Quanto aos delitos dos arts. 15, 16 e 17, por serem de menor potencial
ofensivo, aplica-se o procedimento da Lei 9.099/95, com o que concorda Luiz
Flávio Gomes(6).
No
entanto, outras vozes se posicionaram quanto a plena aplicabilidade do
procedimento penal criado pela Nova Lei de Tóxicos. O próprio Luiz Flávio Gomes
nos diz que a conclusão só pode ser no sentido de que, o procedimento da nova
lei será aplicado aos tipos penais da Lei 6.360/76, que não se enquadram como
de menor potencial ofensivo(7). Neste sentido, nos lembra Vicente Greco Filho:
"Coerentemente, o Poder Executivo vetou também o art. 59 do projeto que
disporia sobre a revogação da Lei nº 6.368/76. Isso quer dizer que esse diploma
continua em vigor no que não for incompatível com a nova lei. E a definição de
crimes e penas não tem incompatibilidade"(8).
Chegou-se
assim, à conclusão de que o procedimento deve ser aplicado e que, sendo norma
de natureza processual, é, portanto, de Ordem Pública, não se admitindo
qualquer transigência a este respeito, pois segundo Rosemiro Pereira Leal(9):
"A
norma processual compreende comandos de disciplinação da jurisdição, e do
procedimento como estrutura e instrumento jurídico de exame e debate dos
direitos materiais e até processuais. As normas processuais estabelecem
critérios de proceder para todos e especialmente para os que exerçam a
jurisdição em nome do Estado.

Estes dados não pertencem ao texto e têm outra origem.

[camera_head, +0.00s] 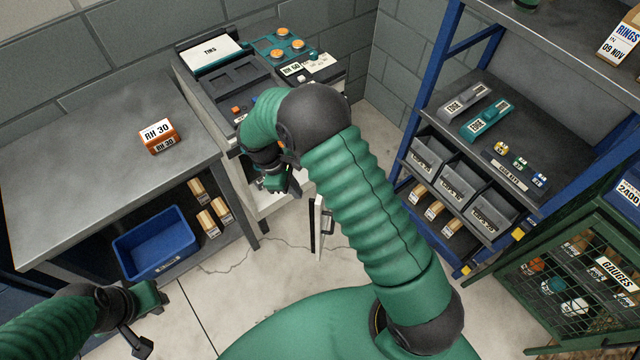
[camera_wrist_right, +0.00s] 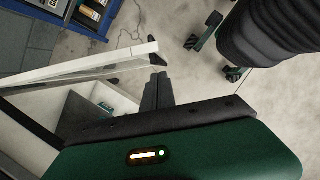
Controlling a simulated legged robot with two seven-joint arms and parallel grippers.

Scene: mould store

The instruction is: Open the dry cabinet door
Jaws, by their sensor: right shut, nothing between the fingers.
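The dry cabinet (camera_head: 264,207) is a white box under the dark-topped unit at the back centre. Its white door (camera_head: 320,228), with a dark handle (camera_head: 327,222), stands swung outward from it. In the right wrist view the door (camera_wrist_right: 85,66) shows as a long white panel, with the pale cabinet interior (camera_wrist_right: 113,96) beside it. My right gripper (camera_head: 274,181) is at the cabinet's opening, partly hidden by its own arm; its fingers (camera_wrist_right: 157,90) are shut and empty, near the door's free end. I cannot tell whether they touch it. My left gripper (camera_head: 150,300) is low at left, away from the cabinet; its jaw state is unclear.
A grey bench (camera_head: 75,185) with an orange RH 30 block (camera_head: 158,137) stands left, with a blue bin (camera_head: 155,243) beneath. A blue-framed rack (camera_head: 433,85) with grey bins and a green mesh cage (camera_head: 560,285) stand right. Floor around the door is clear.

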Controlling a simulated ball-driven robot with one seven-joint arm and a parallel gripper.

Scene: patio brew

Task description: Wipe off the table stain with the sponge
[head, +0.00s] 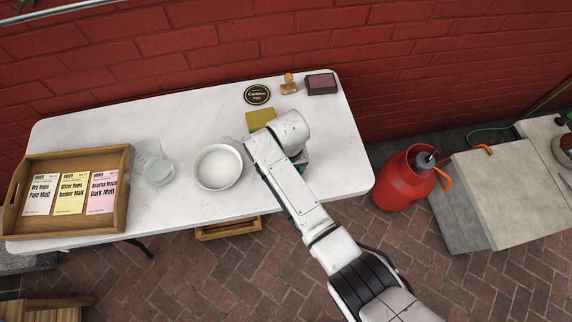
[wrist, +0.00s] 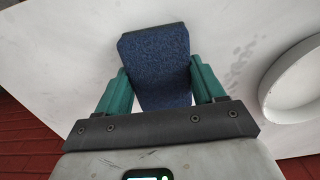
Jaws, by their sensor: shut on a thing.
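My gripper (wrist: 160,92) has its teal fingers shut on a dark blue, rough-textured block that looks like the sponge (wrist: 155,60). The sponge lies over the white table, with a finger on each side. In the head view my arm covers most of the gripper, and only a bit of teal shows beside the arm. Faint grey smudges, the table stain (wrist: 238,68), show right of the sponge in the wrist view, between it and the bowl. The sponge and the smudges are apart there. I cannot tell whether the sponge touches the tabletop.
A white bowl (head: 218,185), a clear glass jug (head: 157,170) and a wooden tray (head: 122,190) of malt packets stand left. A yellow block (head: 259,119), a round black coaster (head: 257,95), a wooden stamp (head: 289,85) and a dark box (head: 321,84) lie toward the wall.

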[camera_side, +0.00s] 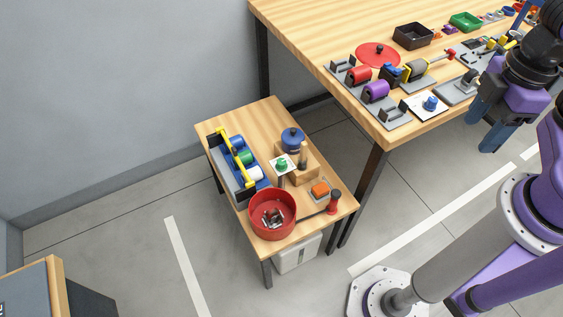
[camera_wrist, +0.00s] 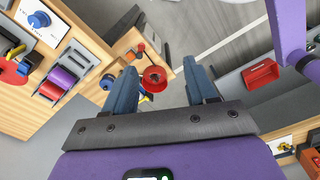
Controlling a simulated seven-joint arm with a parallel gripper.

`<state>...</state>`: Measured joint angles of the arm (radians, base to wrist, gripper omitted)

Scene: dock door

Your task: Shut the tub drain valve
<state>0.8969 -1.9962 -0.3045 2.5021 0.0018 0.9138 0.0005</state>
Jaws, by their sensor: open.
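A round red tub (camera_side: 272,214) with small grey metal pieces inside stands at the front of the low wooden table. A dark rod (camera_side: 312,214) runs from its right side to an upright red piece with a dark top (camera_side: 333,202). I cannot tell whether this is the drain valve or how it is set. In the wrist view the tub (camera_wrist: 154,79) and red piece (camera_wrist: 141,47) show small and far off, between the fingers. My gripper (camera_side: 486,124) is open and empty, beside the high bench, far from the tub. Its blue fingers (camera_wrist: 160,68) are spread.
The high bench (camera_side: 310,30) carries several fixtures, including a blue knob (camera_side: 431,103).

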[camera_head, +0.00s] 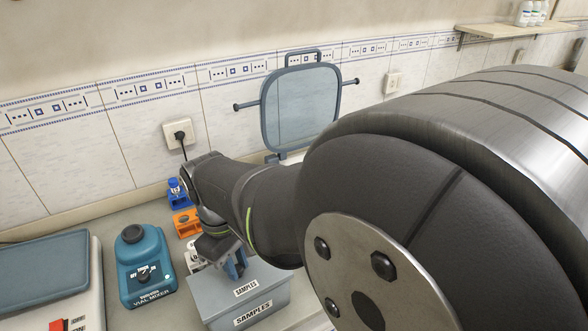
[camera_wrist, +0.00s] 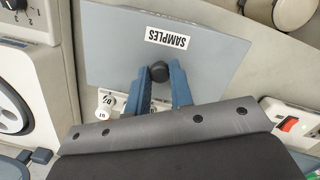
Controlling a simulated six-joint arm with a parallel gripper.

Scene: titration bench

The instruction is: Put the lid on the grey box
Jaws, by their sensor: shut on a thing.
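The grey box (camera_head: 255,314) stands on the bench at the bottom of the head view, its front labelled SAMPLES. The flat grey lid (camera_head: 215,284), also labelled SAMPLES, lies over the box top, roughly lined up with it. I cannot tell whether it rests fully on the rim. In the wrist view the lid (camera_wrist: 115,45) fills the upper middle and hides the box. My gripper (camera_head: 237,268) is over the lid with its blue fingers down. In the wrist view my gripper (camera_wrist: 160,76) is shut on the lid's round black knob (camera_wrist: 159,71).
A blue vial mixer (camera_head: 145,268) stands left of the box, with a device with a grey-blue top (camera_head: 42,272) farther left. Orange (camera_head: 186,222) and blue (camera_head: 177,192) holders stand behind. A framed clear shield (camera_head: 300,107) rises near the wall.

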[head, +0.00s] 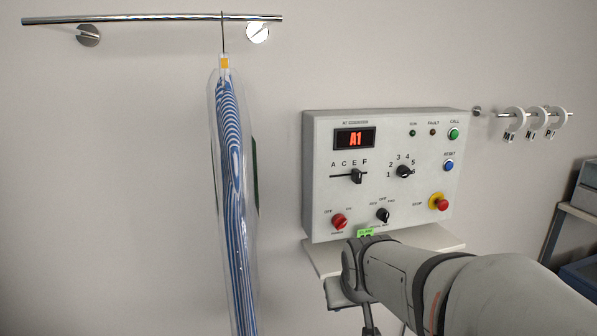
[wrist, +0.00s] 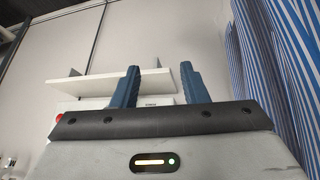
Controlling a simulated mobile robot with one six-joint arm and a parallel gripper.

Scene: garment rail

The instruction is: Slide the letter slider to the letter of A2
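The control box (head: 383,190) is on the wall in the head view. The letter slider (head: 357,176) is a small black handle on a horizontal slot under the letters A, C, E and F. It stands toward the right end, around E and F; I cannot tell exactly which. My gripper (wrist: 160,85) shows in the wrist view with two blue fingers apart and nothing between them. In the head view my arm covers the area below the box. The fingers are not clearly visible there, and no contact with the slider shows.
A number knob (head: 404,171), a red knob (head: 340,221), a black knob (head: 383,215) and a stop button (head: 439,202) share the panel. A small shelf (head: 318,258) juts out below. A bagged striped garment (head: 234,190) hangs left from a rail (head: 150,18).

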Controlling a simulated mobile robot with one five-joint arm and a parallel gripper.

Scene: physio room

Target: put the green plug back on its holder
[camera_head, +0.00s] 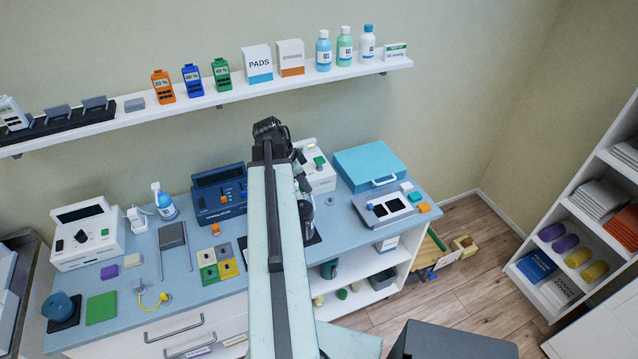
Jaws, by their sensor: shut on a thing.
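My gripper (306,212) points down at the end of my arm, over the blue counter just right of my arm's long link. It is small and dark here, and its fingertips are hard to make out. It is shut on something, but I cannot make out what. No green plug shows clearly. A small green piece (320,161) is on the white device (318,178) behind my gripper, and I cannot tell whether it is a plug. A yellow plug with a cord (163,297) lies at the left front. I cannot pick out the green plug's holder for certain.
The counter (125,325) also carries a white console (88,234), a dark blue unit (219,192), a tile of coloured squares (218,265), a green pad (101,307) and a turquoise box (369,165). A wall shelf (300,76) with bottles and boxes runs above. My arm hides the middle.

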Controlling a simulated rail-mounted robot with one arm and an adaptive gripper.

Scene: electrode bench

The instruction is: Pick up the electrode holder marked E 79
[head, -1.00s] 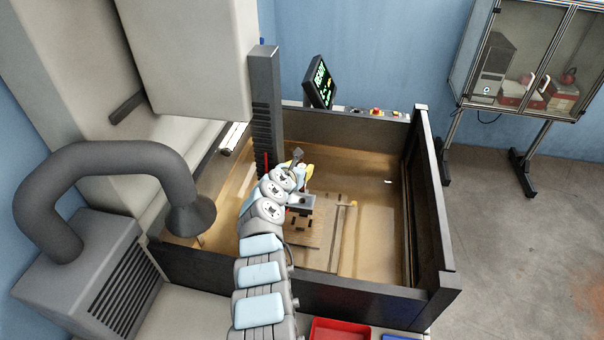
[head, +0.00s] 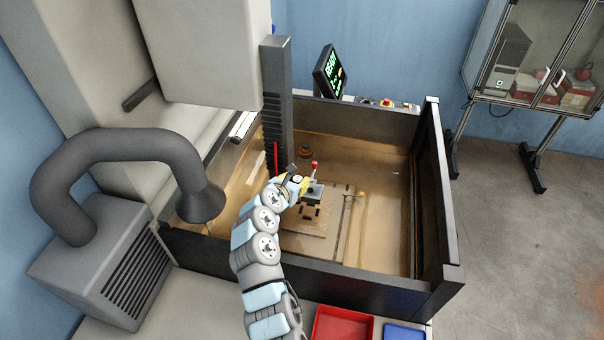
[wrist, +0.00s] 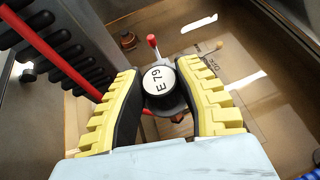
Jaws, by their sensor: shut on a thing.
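The electrode holder marked E 79 (wrist: 159,79) is a dark round piece with a white top label. In the wrist view it sits between the yellow ribbed fingers of my gripper (wrist: 162,88), which is shut on it. In the head view my gripper (head: 293,181) is over the machine tank, just right of the dark upright rack (head: 274,95). The holder is hard to make out there. Its lower part is mostly hidden below the label, so I cannot tell whether it is clear of what lies beneath.
A red-knobbed lever (head: 314,166) stands close beyond my gripper on a grey block. A copper-coloured round piece (head: 304,152) stands farther back. Dark tank walls (head: 340,292) surround the area. A grey hose nozzle (head: 199,203) hangs at left. A red tray (head: 342,324) is in front.

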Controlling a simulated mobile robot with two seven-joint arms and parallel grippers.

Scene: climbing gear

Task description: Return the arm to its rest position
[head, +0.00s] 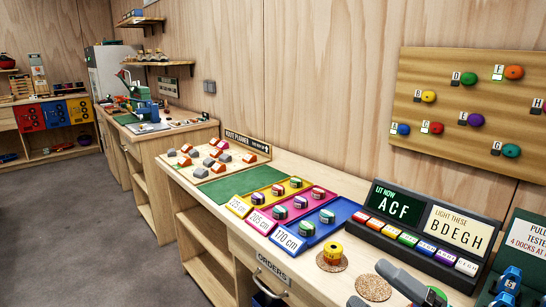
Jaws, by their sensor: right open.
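My right gripper (367,283) is at the bottom edge of the head view, over the front of the bench. Its dark grey fingers are apart, with nothing seen between them. A bare round cork mat (374,290) shows between and below the fingers. A yellow spool-like piece (332,251) stands on a second cork mat (323,265), just left of and beyond the fingers, apart from them. The rest of my right arm is mostly cut off by the frame. My left gripper is not in view.
A dark sign console (413,257) with coloured buttons stands right of the gripper. A blue device (507,287) is at far right. Yellow, pink and blue trays (338,226) hold small round pieces. A green mat (228,187) is clear. A board (450,118) of coloured holds hangs behind.

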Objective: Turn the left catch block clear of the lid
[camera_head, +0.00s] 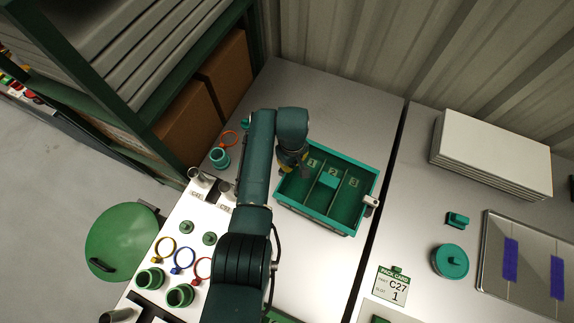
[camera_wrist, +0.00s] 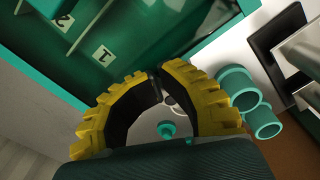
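The green tray (camera_head: 352,228) with compartments labelled 1, 2 and 3 stands on the bench. The left catch block cannot be made out; my gripper (camera_head: 293,168) covers the tray's left edge. In the wrist view my yellow-padded gripper (camera_wrist: 158,77) is beside the tray rim (camera_wrist: 215,40), its fingertips close together. A small grey part shows just behind the tips. I cannot tell whether they hold anything, or where the lid's edge lies.
Teal cups (camera_wrist: 238,88) and a metal cylinder stand left of the tray. Shelving with cardboard boxes (camera_head: 226,68) rises behind them. A white stack (camera_head: 490,150), a round teal container (camera_head: 450,261) and a PACK CARD (camera_head: 392,287) lie to the right. Bench behind the tray is clear.

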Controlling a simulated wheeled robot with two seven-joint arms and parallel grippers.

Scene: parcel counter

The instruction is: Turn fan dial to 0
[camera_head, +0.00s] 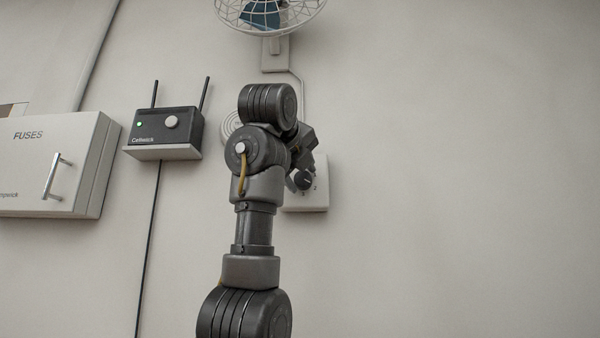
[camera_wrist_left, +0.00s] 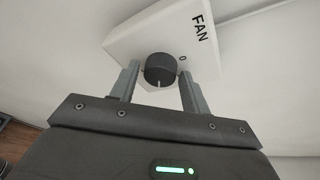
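The fan control box (camera_head: 318,198) is a pale box on the wall, partly hidden behind my left arm. Its dark round dial (camera_head: 303,180) shows at the arm's right side. In the left wrist view the box (camera_wrist_left: 130,45) carries the word FAN, and a 0 mark is printed near the dial (camera_wrist_left: 160,66). A white line on the dial points toward the bottom of that picture, away from the 0. My left gripper (camera_wrist_left: 158,72) is open, with one finger on each side of the dial and a visible gap at both. My right gripper is out of view.
A caged fan (camera_head: 270,15) hangs on the wall above. To the left are a black router (camera_head: 165,128) with two antennas on a small shelf and a white fuse box (camera_head: 60,165) with a handle. The wall to the right is bare.

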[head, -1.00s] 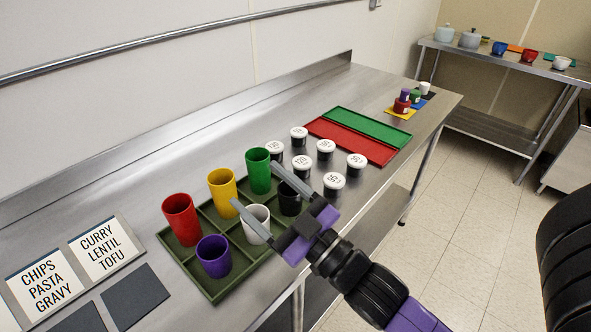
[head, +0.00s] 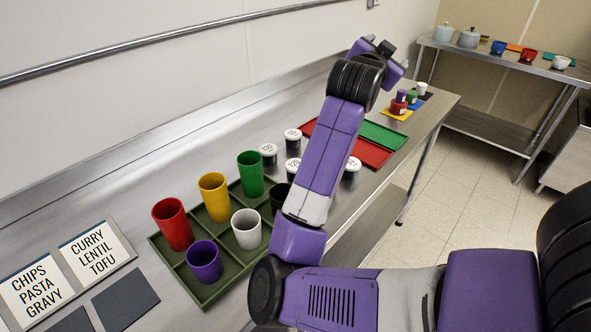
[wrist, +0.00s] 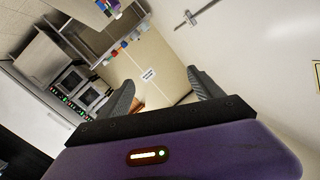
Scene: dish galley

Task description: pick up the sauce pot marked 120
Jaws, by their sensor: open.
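Several sauce pots with white lids and dark bodies stand on the steel counter. In the head view one pot (head: 268,152) is at the left, one (head: 292,135) behind it, one (head: 293,168) nearer and one (head: 351,165) to the right of my arm. My arm hides others. The lid numbers are too small or turned to read surely, so I cannot tell which is marked 120. My gripper (head: 387,50) is raised high above the counter's far part, away from the pots. In the wrist view my gripper (wrist: 161,90) is open and empty, and no pot shows.
A green divided tray (head: 209,290) with coloured cups stands left of the pots. Red (head: 372,154) and green (head: 385,134) trays lie beyond them. Small coloured pots (head: 398,103) stand at the counter's far end. A second table (head: 510,65) is at the back right.

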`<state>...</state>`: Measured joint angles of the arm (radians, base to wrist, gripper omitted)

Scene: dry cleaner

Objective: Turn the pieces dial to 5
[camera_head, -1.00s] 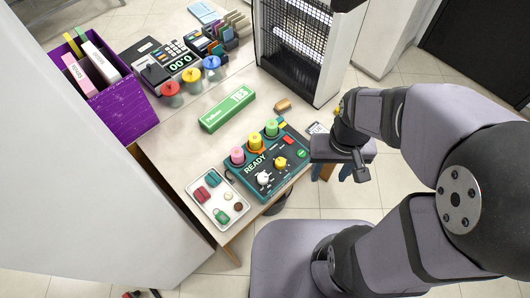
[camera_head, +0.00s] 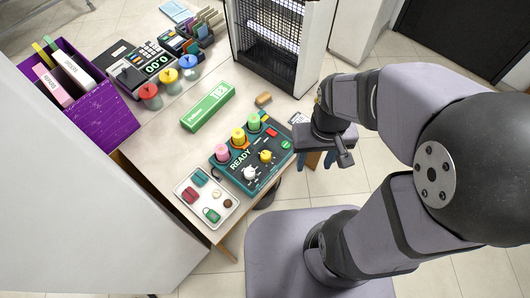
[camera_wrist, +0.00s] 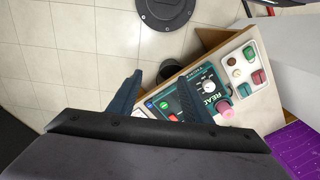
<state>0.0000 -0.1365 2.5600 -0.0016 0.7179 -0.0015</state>
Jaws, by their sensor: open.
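A teal control panel (camera_head: 226,169) marked READY lies on the table. Its front part has a white dial (camera_head: 250,173) and a yellow dial (camera_head: 266,157). The dial labels and settings are too small to read, so I cannot tell which is the pieces dial. The wrist view shows the panel (camera_wrist: 177,103) and white dial (camera_wrist: 209,87), partly behind a finger. My gripper (camera_wrist: 163,76) has its two dark blue fingers apart and empty. In the head view it hangs right of the panel, past the table edge, apart from the dials.
Pink, yellow and green spools (camera_head: 238,135) stand along the panel's back. A white tray (camera_head: 229,211) of small items lies left of it. A green box (camera_head: 207,107), heater (camera_head: 270,40) and purple bin (camera_head: 108,113) are farther back.

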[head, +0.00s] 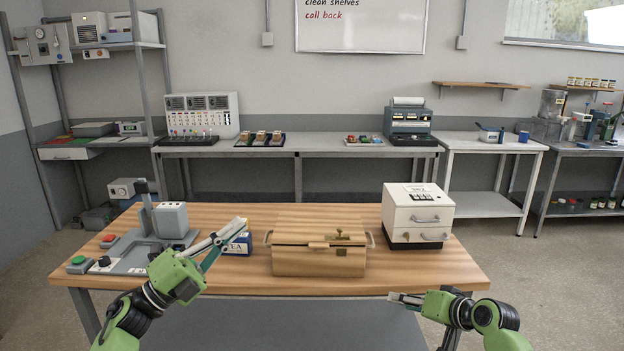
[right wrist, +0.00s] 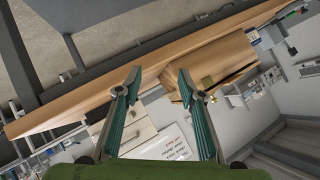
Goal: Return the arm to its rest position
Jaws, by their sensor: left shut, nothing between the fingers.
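My left gripper (head: 226,236) reaches in over the left part of the wooden workbench (head: 380,277). Its fingers are together with nothing between them, and it overlaps a small blue and white box (head: 242,244) in the picture. Whether it touches that box I cannot tell. My right gripper (head: 398,298) is low at the bench's front edge, right of centre. In the right wrist view its two fingers (right wrist: 160,82) stand wide apart with nothing held between them.
A lidded wooden box (head: 318,262) stands mid-bench, with a white drawer unit (head: 418,214) to its right. A grey machine with buttons (head: 150,246) is at the left. Bare bench top lies at the right end. Side tables (head: 300,143) line the back wall.

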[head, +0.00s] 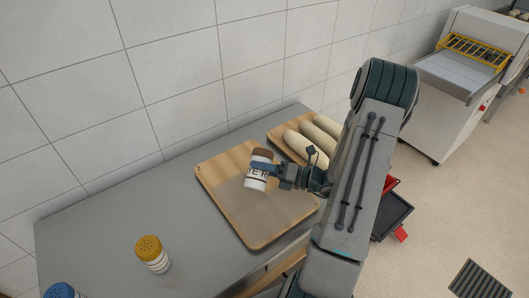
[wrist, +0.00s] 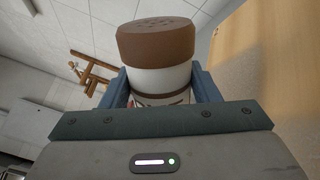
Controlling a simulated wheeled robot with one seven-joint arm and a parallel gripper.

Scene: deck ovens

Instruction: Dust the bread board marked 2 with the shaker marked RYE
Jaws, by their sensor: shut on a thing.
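The shaker (head: 256,181) has a white body, a brown cap and dark letters on its label that fit RYE, partly covered by a finger. My gripper (head: 263,169) is shut around its body and holds it above the board marked 2. In the wrist view the brown cap (wrist: 156,42) with small holes stands beyond the blue fingers. The shaker looks tipped well over, cap toward the wall; the exact angle is unclear. The wooden bread board (head: 215,184) bears a small 2 at its upper left corner. A paler greyish patch covers much of its middle.
A yellow-capped shaker (head: 152,254) and a blue-capped shaker (head: 62,291) stand on the grey counter (head: 110,228) at left. Another board (head: 277,136) with pale loaves (head: 305,144) lies beyond board 2, partly behind my arm. The tiled wall runs along the back.

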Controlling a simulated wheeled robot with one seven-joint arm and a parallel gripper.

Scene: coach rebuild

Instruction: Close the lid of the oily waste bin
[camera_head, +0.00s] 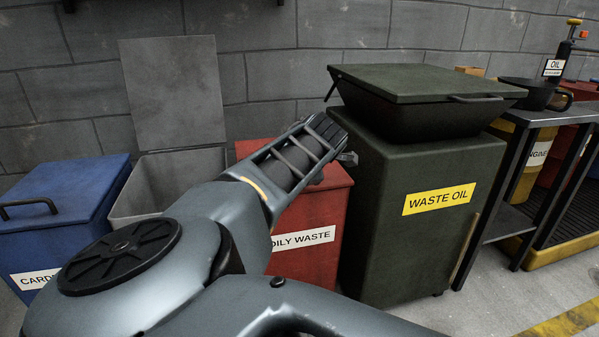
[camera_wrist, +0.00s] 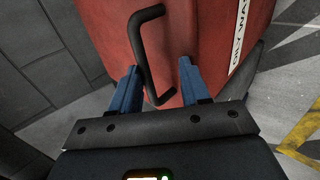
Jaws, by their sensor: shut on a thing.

Quanto cometem equívocos de atuação por estas
normas, configura-se o ERROR IN PROCEDENDO."
Deste
modo, prevaleceu o entendimento de que a parte processual da Nova Lei de
Tóxicos possuía validade e eficácia jurídica, e que a sua inobservância importa
em violação do direito ao devido processo legal e à ampla defesa. Neste
sentido, decidiu o Tribunal de Alçada do Paraná, instado a se manifestar em
sede de Habeas Corpus:
HC
nº 206.389-4 - Entorpecente – Denúncia recebida – Inobservância do disposto no
artigo 38, caput, da Lei nº 10.409/2002 – Nulidade – Infringência ao princípio
da ampla defesa – Ordem parcialmente concedida, para anular o processo criminal
ab initio, impondo-se observar o rito especial da lei em vigência. A
inobservância da regra prevista no art. 38 da Lei n° 10.409/2002, que alterou
disposições da Lei n° 6.368/76, impõe seja declarado nulo ex radice o
procedimento, por importar óbvia violação do Direito Constitucional à ampla
defesa".
A DEFESA PRÉVIA ANTES DO RECEBIMENTO DA
DENÚNCIA
Vencida
esta etapa, o que se observou foi a disseminação do novo (e complicado) rito na
prática judiciária. Aos defensores, coube debruçar-se sobre as novas
disposições em especial os artigos 38 a 41, os quais dizem respeito ao
procedimento em juízo. Em síntese, pose-se dizer que a Nova Lei de Tóxicos
instituiu um peculiar procedimento contraditório em fase que precede o despacho
de recebimento da denúncia.
Pelo
art. 38, oferecida a denúncia, o juiz deverá ordenar a citação do acusado em 24
horas para que responda em 10 dias. Nesta resposta (consistente de defesa
prévia e exceções - § 1º) o acusado, evidente que por meio de defensor
(constituído ou nomeado - § 3º) "poderá argüir preliminares e invocar
todas as razões de defesa, oferecer documentos e justificações, especificar as
provas que pretende produzir e arrolar testemunhas".
Em
seguida, terá vista o Ministério Público por 5 dias (§ 4º), devendo decidir em
igual prazo ou baixar em diligência pelo prazo máximo de 10 dias (§ 5º). A
decisão referida no § 4º, diz respeito ao recebimento ou não da inicial penal,
devendo o juiz rejeitar a denúncia nas hipótese previstas no art. 43 do CPP, e
ainda em caso de inépcia, ausência de pressuposto processual, condição da ação
e justa causa para a acusação.
Renato
de Oliveira Furtado, em artigo transcrito por Renato Flávio Marcão(10) e Luiz
Flávio Gomes(11), saldou as novas regras afirmando:
"...Vale
registrar a verdadeira evolução que este artigo imprime no procedimento criminal
que balizará a nova Lei de Tóxicos, em sentido claramente garantístico. Ao
instituir a resposta escrita à acusação, antes do recebimento da denúncia,
está-se, em última análise, a criar garantias de refutação, de possibilidades
de enfrentamento do articulado na peça acusatória antes que esta deságüe,
inquestionada e em vôo solo, em tormentosa ação penal que, em alguns casos,
desde o início se mostra desarrazoada, por ausente o fumus commissi delicti,
transformando-se em verdadeiras matrizes de erros judiciários."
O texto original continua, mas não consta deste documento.